Banyak pelajaran yang kami dapatkan selama wawancara dengan tokoh masyarakat desa wonokitri, kearifan-kearifan lokal yang sangat kental yang mengajarkan budaya dan nilai-nilai luhur berbudaya dan bermasyarakat sangat kental terasa di semua sendi kehidupan masyarakat desa tosari dan hal ini menjadi tameng / benteng dari gempuran – gempuran budaya luar.
Selesai wawancara dan penelitian, kami langsung mencari penginapan, dan kebetulan mendapatkan referensi dari pak dukun untuk menginap di sebuah home stay di dekat pendopo agung, dan kamipun diantar oleh pak duku langsung ke home stay, dalam perjalan menuju penginapan berkali-kali kami berhenti untuk mengabadikan dan mendokumentasikan kehidupan sehari-hari masyarakat wonokitri.
Kamipun langsung ke penginapan, setelah mendapatkan kamar kami tidak langsung istirahat namun masih tertantang dan tergoda untuk keliling desa untuk mendokumentasikan kehidupan masyarakat. Gotong royong, guyub rukun dan tanpa pamrih, mewarnai kehidupan sehari-hari warga Desa Wonokitri, Kecamatan Tosari, Kabupaten Pasuruan. Apalagi ketika mereka punya hajat, seperti entas-entas. Warga Suku Tengger yang terletak di brang kulon (sisi barat) Gunung Bromo (Pasuruan) itu masih kuat memegang tradisi dan warisan nenek moyangnya. Tak heran saat ada yang memiliki gawe, maka tetangga sekitar bahkan warga sekampung urun tenaga, pikiran bahkan urun biaya.
Selesai keliling desa kami kembali ke penginapan untuk istirahat, pada saat di penginapan kami ditawari untuk naik ke penanjakan, biaya naik jeep Rp. 350 ribu dan kalau naik ojek 75 ribu per orang. Kamipun sepakat naik ojek dan kami tawar untuk sepeda 3 orang seharga 200 ribu.

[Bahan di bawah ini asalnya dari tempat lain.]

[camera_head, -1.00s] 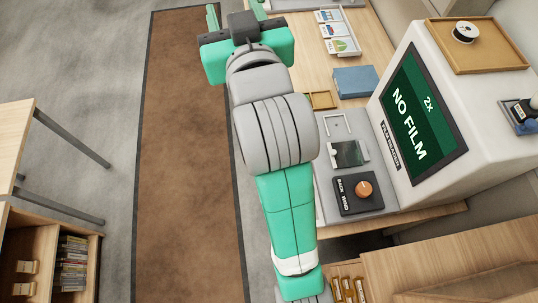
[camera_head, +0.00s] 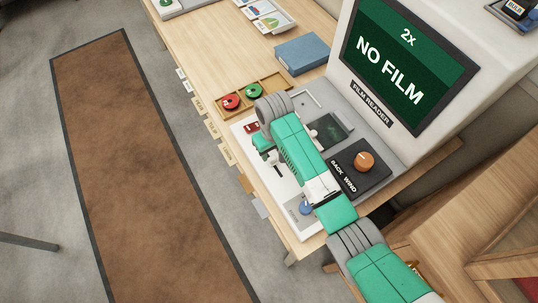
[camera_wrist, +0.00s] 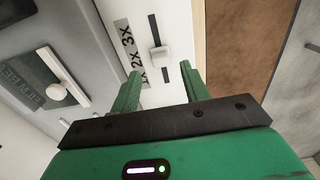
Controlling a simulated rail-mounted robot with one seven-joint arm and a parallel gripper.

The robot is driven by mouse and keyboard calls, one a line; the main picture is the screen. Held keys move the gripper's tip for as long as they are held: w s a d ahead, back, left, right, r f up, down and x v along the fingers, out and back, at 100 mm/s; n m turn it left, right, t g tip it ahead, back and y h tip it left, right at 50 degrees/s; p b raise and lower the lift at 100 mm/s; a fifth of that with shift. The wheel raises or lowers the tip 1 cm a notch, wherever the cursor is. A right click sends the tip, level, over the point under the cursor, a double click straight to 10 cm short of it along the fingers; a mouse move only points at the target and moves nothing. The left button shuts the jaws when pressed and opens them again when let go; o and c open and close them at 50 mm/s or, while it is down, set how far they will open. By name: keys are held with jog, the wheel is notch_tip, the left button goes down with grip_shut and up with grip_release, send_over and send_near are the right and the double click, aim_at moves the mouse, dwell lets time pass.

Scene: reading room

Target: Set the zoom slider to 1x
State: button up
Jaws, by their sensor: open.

Bermalam di kawasan pegunungan yang suasana sunyi dan dingin sekali, membuat kami sulit memejamkan mata, tapi akhirnya kami tertidur juga biarpun hanyak sebentar. Sekitar pukul 02.00 dinihari jalanan sudah ramai, kebetulan besoknya tanggal merah, banyak rombongan wisatawan yang akan naik ke penanjakan dan melewati wonokitri ngepos dulu di parkiran pendopo agung. Setelah pukul 03.00 wib kamipun dibangunkan oleh rombongan ojeg yang akan mengantar kami ke penanjakan (sore sudah boking).
Selesai menikmati matahari terbit, dari penajakan sekitar pukul 06.00 kamipun turun ke desa wonokitri. Pagi hari berkabut, tetapi kami melihat masyarakat Tengger sudah beraktivitas, ada yang ke ladang atau kebun, ke tempat pemujaan, dan ada yang ke pasar. Nah yang menarik perhatian kami adalah aktifitas di pasar Wonokitri selesai foto san foto sini kami tertarik pada seorang bapak tua yang berjualan mirip buah-buahan mirip tomat, warnanya, bentuknya agak lonjong dan ternyata adalah Lombok, orang wonokitri menyebut (Lombok tomat) dan kamipun mencoba membelinya untuk dibuat oleh-oleh. Kebanyakan masyarakat penjual dan pembeli menggunakan sarung dengan aneka motif yang diikatkan di leher mereka. Sarung tampaknya digunakan sebagai layangnya syal di bagian punggung untuk menahan hawa dingin. Orang yang berjalan dan menaiki motor semuanya memakai sarung dengan cara seperti itu, sehingga tampak motif sarung dari belakang dengan jelas dan bagi orang yang mengerti motif batik bisa menebak, motif-motif tersebut. Ada motif madura, motif pekalongan, motif lasem, motif yogya, motif surakarta, motif songket bali dan lain-lainnya. Puas dari pasar kamipun langsung turun untuk kembali ke Surabaya, karena tugas sudah selesai. Sda.st.